Cluster statistics is available from DBA_CLUSTERS. Object table statistics are present in DBA_OBJECT_TABLES.
For Columns
- DBA_TAB_COLUMNS
- NUM_DISTINCT - Number of distinct values.
- LOW_VALUE - Lowest value
- HIGH_VALUE - Highest value
- DENSITY - Density of the column
- NUM_NULLS - Number of records with null value for the concerned column.
- NUM_BUCKETS - Number of buckets in histograms. Refer Histograms section.
- SAMPLE_SIZE - Sample size provided for ESTIMATE statistics. Equal to total rows if COMPUTE.
- LAST_ANALYZED - Date when the table was last analyzed.
DBA_TAB_COL_STATISTICS shows similar data. Partitioned Table column statistics can be viewed from DBA_PART_COL_STATISTICS and DBA_SUBPART_COL_STATISTICS.
For Indexes
- DBA_INDEXES
- BLEVEL - Depth of the index, from root to leaf.
- LEAF_BLOCKS - Number of leaf blocks.
- DISTINCT KEYS - Number of distinct keys.
- AVG_LEAF_BLOCKS_PER_KEY - Average number of leaf blocks in which each distinct key appears, should be 1 for unique indexes.

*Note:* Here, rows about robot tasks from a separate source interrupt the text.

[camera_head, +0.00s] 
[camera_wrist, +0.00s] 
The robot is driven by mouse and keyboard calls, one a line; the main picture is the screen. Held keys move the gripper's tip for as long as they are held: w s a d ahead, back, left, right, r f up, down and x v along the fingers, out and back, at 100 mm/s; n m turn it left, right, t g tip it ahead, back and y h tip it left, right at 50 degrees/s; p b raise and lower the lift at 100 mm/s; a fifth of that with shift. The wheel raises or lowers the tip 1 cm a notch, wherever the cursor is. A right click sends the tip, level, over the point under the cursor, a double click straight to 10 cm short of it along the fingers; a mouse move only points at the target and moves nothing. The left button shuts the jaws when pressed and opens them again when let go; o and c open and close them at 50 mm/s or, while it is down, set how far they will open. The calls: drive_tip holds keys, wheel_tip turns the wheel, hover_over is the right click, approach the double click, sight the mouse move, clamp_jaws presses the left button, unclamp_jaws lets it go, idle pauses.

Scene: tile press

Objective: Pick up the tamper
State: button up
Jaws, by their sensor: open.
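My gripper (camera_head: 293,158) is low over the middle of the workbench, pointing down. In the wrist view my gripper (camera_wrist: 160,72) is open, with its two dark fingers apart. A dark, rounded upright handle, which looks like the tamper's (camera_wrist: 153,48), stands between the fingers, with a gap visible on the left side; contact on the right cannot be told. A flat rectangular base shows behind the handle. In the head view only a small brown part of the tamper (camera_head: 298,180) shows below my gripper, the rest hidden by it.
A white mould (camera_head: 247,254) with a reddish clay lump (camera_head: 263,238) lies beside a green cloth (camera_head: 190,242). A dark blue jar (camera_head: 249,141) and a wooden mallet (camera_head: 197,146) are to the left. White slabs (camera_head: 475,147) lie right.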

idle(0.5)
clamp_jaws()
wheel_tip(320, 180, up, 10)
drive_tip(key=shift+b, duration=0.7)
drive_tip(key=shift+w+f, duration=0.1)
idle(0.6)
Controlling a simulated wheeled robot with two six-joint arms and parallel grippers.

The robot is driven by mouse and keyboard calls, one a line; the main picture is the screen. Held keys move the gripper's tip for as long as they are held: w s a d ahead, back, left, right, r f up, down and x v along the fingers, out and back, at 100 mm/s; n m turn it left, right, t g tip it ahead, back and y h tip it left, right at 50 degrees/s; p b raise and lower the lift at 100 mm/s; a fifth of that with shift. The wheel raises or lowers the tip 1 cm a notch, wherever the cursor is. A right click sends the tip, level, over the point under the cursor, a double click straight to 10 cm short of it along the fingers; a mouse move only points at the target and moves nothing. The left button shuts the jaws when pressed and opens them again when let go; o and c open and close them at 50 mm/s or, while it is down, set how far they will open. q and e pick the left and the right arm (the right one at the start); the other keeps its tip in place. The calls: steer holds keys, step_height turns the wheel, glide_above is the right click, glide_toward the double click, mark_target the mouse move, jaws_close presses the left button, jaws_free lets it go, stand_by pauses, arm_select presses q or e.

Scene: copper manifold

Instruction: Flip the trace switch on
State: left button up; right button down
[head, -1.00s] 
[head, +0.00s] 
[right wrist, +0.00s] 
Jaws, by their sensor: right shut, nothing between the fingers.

- AVG_DATA_BLOCKS_PER_KEY - Average number of blocks in the table that are pointed to
by a distinct key.
- CLUSTERING_FACTOR - A count that determines the ordering of the index.
Index is ordered if count is closer to the number of blocks, i.e.,
entries in single leaf tend to point to rows in same blocks in the table.
Index is randomly ordered if closer to the number of rows, i.e.,
entries in single leaf are pointing to rows spread across multiple blocks.
- NUM_ROWS - Number of rows indexed.
- SAMPLE_SIZE - Sample size provided for ESTIMATE statistics. Equal to NUM_ROWS if COMPUTE..
- LAST_ANALYZED - Date when the table was last analyzed.
- GLOBAL_STATS - For partitioned indexes, YES - statistics collected as a whole,
NO - statistics are estimated from statistics.
- USER_STATS - Set to YES if user has explicitly set the statistics for the index.
- PCT_DIRECT_ACCESS - For secondary indexes on IOTs, percentage of rows with valid guess.
Statistics
for individual partitions of indexes can be seen from DBA_IND_PARTITIONS and
DBA_IND_SUBPARTITIONS.
Dictionary
tables related to Histogram information are discussed later.